**STATED PROBLEM:** Everything in the listing except the pictures should be written out exactly.

**MATERIAL FOR THIS EXERCISE:**
--- begin ---

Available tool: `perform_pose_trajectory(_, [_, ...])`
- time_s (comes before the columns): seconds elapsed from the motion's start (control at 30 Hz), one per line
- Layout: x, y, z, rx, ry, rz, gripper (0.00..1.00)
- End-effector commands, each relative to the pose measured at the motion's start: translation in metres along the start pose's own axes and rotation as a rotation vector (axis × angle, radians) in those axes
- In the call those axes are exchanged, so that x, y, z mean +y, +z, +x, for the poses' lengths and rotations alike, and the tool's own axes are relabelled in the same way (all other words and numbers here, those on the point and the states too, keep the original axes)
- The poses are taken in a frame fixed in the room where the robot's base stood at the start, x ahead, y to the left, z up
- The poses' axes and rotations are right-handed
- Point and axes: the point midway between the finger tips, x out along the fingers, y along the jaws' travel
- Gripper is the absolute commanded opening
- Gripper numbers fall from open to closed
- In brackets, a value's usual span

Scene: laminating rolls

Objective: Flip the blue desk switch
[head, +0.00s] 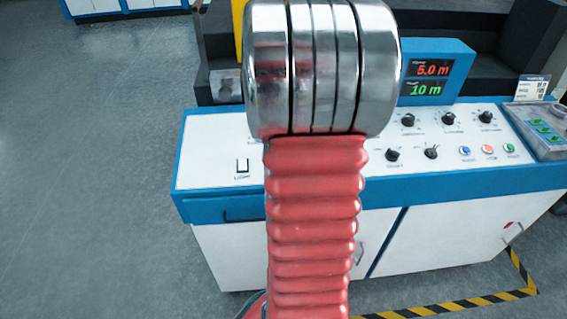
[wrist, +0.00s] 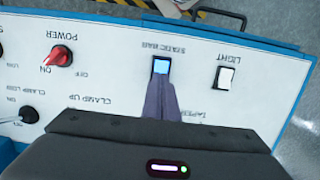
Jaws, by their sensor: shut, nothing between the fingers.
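The blue desk switch (wrist: 161,66) is a small rocker in a dark frame on the white desk top, under an upside-down "STATIC BAR" label in the wrist view. My gripper (wrist: 160,83) is shut and empty, its dark fingers pointing at the switch. The fingertips overlap the lower edge of the switch in the picture; I cannot tell whether they touch it. In the head view my red and metal arm covers the blue switch and the gripper.
A white LIGHT switch (wrist: 226,77) sits to the right of the blue one. A red POWER knob (wrist: 58,57) and a black clamp knob (wrist: 28,114) are to the left. The blue-trimmed desk (head: 220,208) carries a display box (head: 436,72) at the back. Grey floor is clear at left.

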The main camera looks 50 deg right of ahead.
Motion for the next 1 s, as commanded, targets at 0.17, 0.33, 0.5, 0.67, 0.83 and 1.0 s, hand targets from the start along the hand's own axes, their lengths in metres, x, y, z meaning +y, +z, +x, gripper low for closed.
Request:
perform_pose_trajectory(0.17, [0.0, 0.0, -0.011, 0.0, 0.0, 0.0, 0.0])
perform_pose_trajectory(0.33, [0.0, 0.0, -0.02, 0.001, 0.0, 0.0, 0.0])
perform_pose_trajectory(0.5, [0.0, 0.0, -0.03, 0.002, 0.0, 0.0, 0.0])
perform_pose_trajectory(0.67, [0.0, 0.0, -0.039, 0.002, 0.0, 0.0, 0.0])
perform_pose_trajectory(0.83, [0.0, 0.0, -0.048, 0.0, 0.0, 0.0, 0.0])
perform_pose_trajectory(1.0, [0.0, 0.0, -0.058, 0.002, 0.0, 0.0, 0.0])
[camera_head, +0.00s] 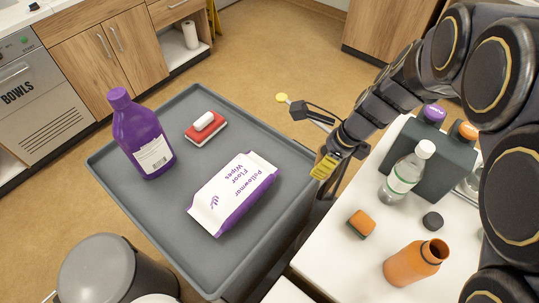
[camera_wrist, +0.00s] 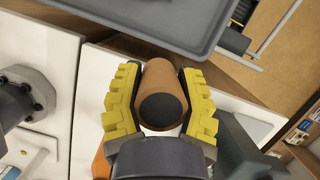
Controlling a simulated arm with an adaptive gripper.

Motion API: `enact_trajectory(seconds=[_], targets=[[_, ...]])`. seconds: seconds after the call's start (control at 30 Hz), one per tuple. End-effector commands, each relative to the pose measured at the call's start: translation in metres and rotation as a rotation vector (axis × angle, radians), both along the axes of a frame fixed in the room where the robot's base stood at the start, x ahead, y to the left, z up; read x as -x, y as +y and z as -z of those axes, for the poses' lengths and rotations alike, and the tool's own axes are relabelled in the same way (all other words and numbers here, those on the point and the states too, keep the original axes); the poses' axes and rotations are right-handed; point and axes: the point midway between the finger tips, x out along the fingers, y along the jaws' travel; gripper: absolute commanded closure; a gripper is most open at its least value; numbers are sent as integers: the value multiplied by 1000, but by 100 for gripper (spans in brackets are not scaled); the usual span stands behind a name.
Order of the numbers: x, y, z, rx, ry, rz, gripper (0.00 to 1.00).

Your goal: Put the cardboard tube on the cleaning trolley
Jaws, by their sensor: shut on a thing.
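The cardboard tube (camera_wrist: 163,78) is brown and lies between the yellow finger pads of my gripper (camera_wrist: 162,100) in the wrist view, with its dark open end facing the camera. My gripper (camera_head: 325,166) is shut on it. In the head view I cannot make out the tube; the gripper and arm hide it. The cleaning trolley (camera_head: 232,122) is a grey tray with a raised rim, left of my gripper in the head view. Its edge (camera_wrist: 160,35) shows at the top of the wrist view, beyond the tube. My gripper is at the trolley's right side, over the gap beside the white surface.
The white surface (camera_head: 325,250) holds a clear bottle (camera_head: 405,172), an orange bottle (camera_head: 415,263), a sponge (camera_head: 361,223) and a caddy (camera_head: 445,160). The trolley's far-right part is bare.

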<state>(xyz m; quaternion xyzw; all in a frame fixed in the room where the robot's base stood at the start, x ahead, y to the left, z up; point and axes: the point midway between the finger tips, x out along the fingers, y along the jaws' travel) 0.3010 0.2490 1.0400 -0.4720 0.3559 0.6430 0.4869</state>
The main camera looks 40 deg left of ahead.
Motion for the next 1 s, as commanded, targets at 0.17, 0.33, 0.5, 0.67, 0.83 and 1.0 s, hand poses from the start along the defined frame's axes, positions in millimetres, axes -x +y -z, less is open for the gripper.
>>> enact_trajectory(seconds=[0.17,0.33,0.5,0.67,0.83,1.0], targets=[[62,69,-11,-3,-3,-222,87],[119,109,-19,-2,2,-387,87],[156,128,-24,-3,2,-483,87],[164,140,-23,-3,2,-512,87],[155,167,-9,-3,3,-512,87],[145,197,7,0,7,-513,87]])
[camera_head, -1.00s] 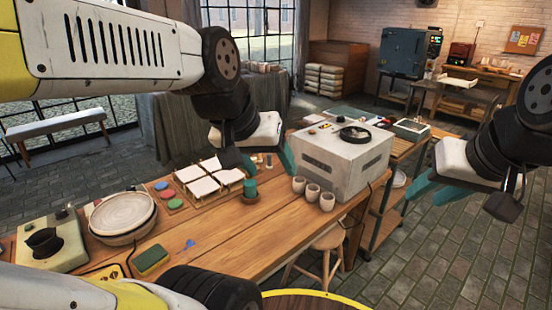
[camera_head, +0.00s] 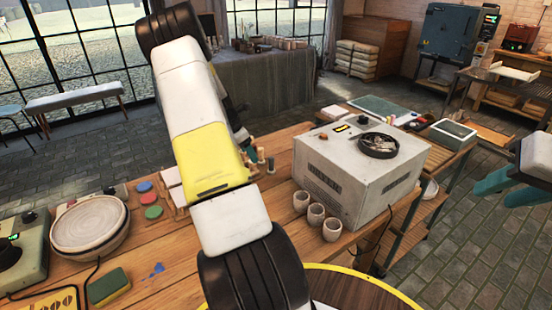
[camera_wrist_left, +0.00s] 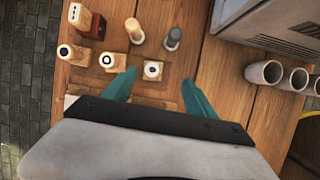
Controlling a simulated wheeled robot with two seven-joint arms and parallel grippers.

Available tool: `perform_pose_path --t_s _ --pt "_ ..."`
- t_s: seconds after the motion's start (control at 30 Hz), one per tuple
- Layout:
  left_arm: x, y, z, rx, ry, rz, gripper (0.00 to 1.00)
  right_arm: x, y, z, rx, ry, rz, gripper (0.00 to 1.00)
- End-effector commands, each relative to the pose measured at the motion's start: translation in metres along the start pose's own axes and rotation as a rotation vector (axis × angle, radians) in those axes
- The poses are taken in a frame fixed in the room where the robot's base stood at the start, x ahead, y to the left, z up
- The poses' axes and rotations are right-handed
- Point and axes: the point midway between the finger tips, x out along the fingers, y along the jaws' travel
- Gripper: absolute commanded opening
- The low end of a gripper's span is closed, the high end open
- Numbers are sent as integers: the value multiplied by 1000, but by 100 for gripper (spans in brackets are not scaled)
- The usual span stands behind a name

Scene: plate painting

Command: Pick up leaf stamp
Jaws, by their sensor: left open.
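Several small stamps stand on the wooden table. In the left wrist view, a light block stamp with a dark mark on top (camera_wrist_left: 153,70) is between the fingertips of my left gripper (camera_wrist_left: 158,88), which is open and above it. Similar stamps stand to its left (camera_wrist_left: 108,60) and (camera_wrist_left: 65,52). I cannot tell which one is the leaf stamp. My right gripper (camera_head: 508,188) is at the right edge, open and empty, away from the table.
A grey box-shaped machine (camera_head: 350,170) stands right of the stamps, with three clay cups (camera_head: 316,214) in front. A round yellow-rimmed surface (camera_head: 405,296) is nearest.

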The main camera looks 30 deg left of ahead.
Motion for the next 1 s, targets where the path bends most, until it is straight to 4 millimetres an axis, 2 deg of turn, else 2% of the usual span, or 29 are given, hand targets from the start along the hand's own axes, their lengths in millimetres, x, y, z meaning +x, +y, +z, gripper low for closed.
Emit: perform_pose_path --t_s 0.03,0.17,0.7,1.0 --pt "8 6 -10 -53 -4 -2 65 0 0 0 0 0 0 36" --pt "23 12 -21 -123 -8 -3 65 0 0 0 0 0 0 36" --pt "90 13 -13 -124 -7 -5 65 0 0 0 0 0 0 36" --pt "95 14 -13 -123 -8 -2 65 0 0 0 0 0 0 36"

--- end ---

**COMPLETED EXERCISE:**
Available tool: `perform_pose_trajectory(_, [_, ...])`
- time_s (comes before the columns): seconds elapsed from the motion's start (control at 30 Hz), one per line
- Layout: x, y, z, rx, ry, rz, gripper (0.00..1.00)
- End-effector commands, each relative to the pose measured at the motion's start: translation in metres along the start pose's own axes and rotation as a rotation vector (axis × angle, radians) in those axes
- In the call those axes are exchanged, so that x, y, z mean +y, +z, +x, for the poses' lengths and rotations alike, and the tool's own axes are relabelled in the same way (all other words and numbers here, those on the point and the states too, keep the original axes)
- The poses are taken in a frame fixed in the room where the robot's base stood at the start, x ahead, y to the left, z up
- The poses' axes and rotations are right-handed
- Point and axes: the point midway between the finger tips, x out along the fingers, y along the jaws' travel
- Gripper is the absolute commanded opening
- Gripper numbers fall from open to closed
- In brackets, a value's usual span

Scene: laminating rolls

Objective: Flip the blue desk switch
[head, +0.00s] 
[wrist, +0.00s] 
Jaws, by their sensor: shut, nothing between the fingers.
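The blue desk switch (wrist: 161,66) is a small rocker in a dark frame on the white desk top, under an upside-down "STATIC BAR" label in the wrist view. My gripper (wrist: 160,83) is shut and empty, its dark fingers pointing at the switch. The fingertips overlap the lower edge of the switch in the picture; I cannot tell whether they touch it. In the head view my red and metal arm covers the blue switch and the gripper.
A white LIGHT switch (wrist: 226,77) sits to the right of the blue one. A red POWER knob (wrist: 58,57) and a black clamp knob (wrist: 28,114) are to the left. The blue-trimmed desk (head: 220,208) carries a display box (head: 436,72) at the back. Grey floor is clear at left.

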The main camera looks 50 deg right of ahead.
Motion for the next 1 s, as commanded, targets at 0.17, 0.33, 0.5, 0.67, 0.83 and 1.0 s, hand targets from the start along the hand's own axes, their lengths in metres, x, y, z meaning +y, +z, +x, gripper low for closed.
Request:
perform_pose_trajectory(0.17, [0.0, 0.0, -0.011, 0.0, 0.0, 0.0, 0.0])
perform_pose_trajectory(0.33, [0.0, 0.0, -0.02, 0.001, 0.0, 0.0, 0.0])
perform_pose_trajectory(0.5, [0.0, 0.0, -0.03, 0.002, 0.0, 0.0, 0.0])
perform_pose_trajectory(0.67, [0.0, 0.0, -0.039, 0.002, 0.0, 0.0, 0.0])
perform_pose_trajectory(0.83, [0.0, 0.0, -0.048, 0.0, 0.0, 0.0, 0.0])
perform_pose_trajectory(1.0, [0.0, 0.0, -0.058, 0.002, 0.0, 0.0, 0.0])
[camera_head, +0.00s] 
[camera_wrist, +0.00s] 
Controlling a simulated arm with an adaptive gripper.

Motion API: `enact_trajectory(seconds=[_], targets=[[_, ...]])`. seconds: seconds after the call's start (control at 30 Hz), one per tuple. End-effector commands, each relative to the pose measured at the call's start: translation in metres and rotation as a rotation vector (axis × angle, radians), both along the axes of a frame fixed in the room where the robot's base stood at the start, x ahead, y to the left, z up; read x as -x, y as +y and z as -z of those axes, for the poses' lengths and rotations alike, and the tool's own axes are relabelled in the same way (all other words and numbers here, those on the point and the states too, keep the original axes); the poses' axes and rotations are right-handed; point and axes: the point midway between the finger tips, x out along the fingers, y along the jaws' travel; gripper: absolute commanded closure; a gripper is most open at its least value; numbers are sent as integers: the value multiplied by 1000, but by 100 for gripper (spans in brackets are not scaled); the usual span stands behind a name.
Order of the numbers: x, y, z, rx, ry, rz, gripper (0.00 to 1.00).

Your goal: Put the cardboard tube on the cleaning trolley
Jaws, by their sensor: shut on a thing.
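The cardboard tube (camera_wrist: 163,78) is brown and lies between the yellow finger pads of my gripper (camera_wrist: 162,100) in the wrist view, with its dark open end facing the camera. My gripper (camera_head: 325,166) is shut on it. In the head view I cannot make out the tube; the gripper and arm hide it. The cleaning trolley (camera_head: 232,122) is a grey tray with a raised rim, left of my gripper in the head view. Its edge (camera_wrist: 160,35) shows at the top of the wrist view, beyond the tube. My gripper is at the trolley's right side, over the gap beside the white surface.
The white surface (camera_head: 325,250) holds a clear bottle (camera_head: 405,172), an orange bottle (camera_head: 415,263), a sponge (camera_head: 361,223) and a caddy (camera_head: 445,160). The trolley's far-right part is bare.

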<state>(xyz m; quaternion xyzw; all in a frame fixed in the room where the robot's base stood at the start, x ahead, y to the left, z up; point and axes: the point midway between the finger tips, x out along the fingers, y along the jaws' travel) 0.3010 0.2490 1.0400 -0.4720 0.3559 0.6430 0.4869</state>
The main camera looks 40 deg left of ahead.
Motion for the next 1 s, as commanded, targets at 0.17, 0.33, 0.5, 0.67, 0.83 and 1.0 s, hand poses from the start along the defined frame's axes, positions in millimetres, axes -x +y -z, less is open for the gripper.
>>> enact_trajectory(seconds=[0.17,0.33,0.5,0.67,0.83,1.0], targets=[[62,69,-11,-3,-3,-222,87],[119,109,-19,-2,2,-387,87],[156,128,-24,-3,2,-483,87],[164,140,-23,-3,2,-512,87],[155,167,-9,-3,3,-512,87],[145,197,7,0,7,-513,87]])
[camera_head, -1.00s] 
[camera_head, +0.00s] 
[camera_wrist_left, +0.00s] 
Controlling a simulated wheeled robot with two seven-joint arms and parallel grippers.

Available tool: `perform_pose_path --t_s _ --pt "_ ..."`
- t_s: seconds after the motion's start (control at 30 Hz), one per tuple
- Layout:
  left_arm: x, y, z, rx, ry, rz, gripper (0.00 to 1.00)
  right_arm: x, y, z, rx, ry, rz, gripper (0.00 to 1.00)
- End-effector commands, each relative to the pose measured at the motion's start: translation in metres along the start pose's own axes and rotation as a rotation vector (axis × angle, radians) in those axes
- The poses are taken in a frame fixed in the room where the robot's base stood at the start, x ahead, y to the left, z up
- The poses' axes and rotations are right-handed
- Point and axes: the point midway between the finger tips, x out along the fingers, y along the jaws' travel
- Gripper: absolute commanded opening
- The low end of a gripper's span is closed, the high end open
- Numbers are sent as integers: the value multiplied by 1000, but by 100 for gripper (spans in brackets are not scaled)
- The usual span stands behind a name

Scene: plate painting

Command: Pick up leaf stamp
Jaws, by their sensor: left open.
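Several small stamps stand on the wooden table. In the left wrist view, a light block stamp with a dark mark on top (camera_wrist_left: 153,70) is between the fingertips of my left gripper (camera_wrist_left: 158,88), which is open and above it. Similar stamps stand to its left (camera_wrist_left: 108,60) and (camera_wrist_left: 65,52). I cannot tell which one is the leaf stamp. My right gripper (camera_head: 508,188) is at the right edge, open and empty, away from the table.
A grey box-shaped machine (camera_head: 350,170) stands right of the stamps, with three clay cups (camera_head: 316,214) in front. A round yellow-rimmed surface (camera_head: 405,296) is nearest.

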The main camera looks 30 deg left of ahead.
Motion for the next 1 s, targets where the path bends most, until it is straight to 4 millimetres an axis, 2 deg of turn, else 2% of the usual span, or 29 are given, hand targets from the start along the hand's own axes, their lengths in millimetres, x, y, z meaning +x, +y, +z, gripper low for closed.
Emit: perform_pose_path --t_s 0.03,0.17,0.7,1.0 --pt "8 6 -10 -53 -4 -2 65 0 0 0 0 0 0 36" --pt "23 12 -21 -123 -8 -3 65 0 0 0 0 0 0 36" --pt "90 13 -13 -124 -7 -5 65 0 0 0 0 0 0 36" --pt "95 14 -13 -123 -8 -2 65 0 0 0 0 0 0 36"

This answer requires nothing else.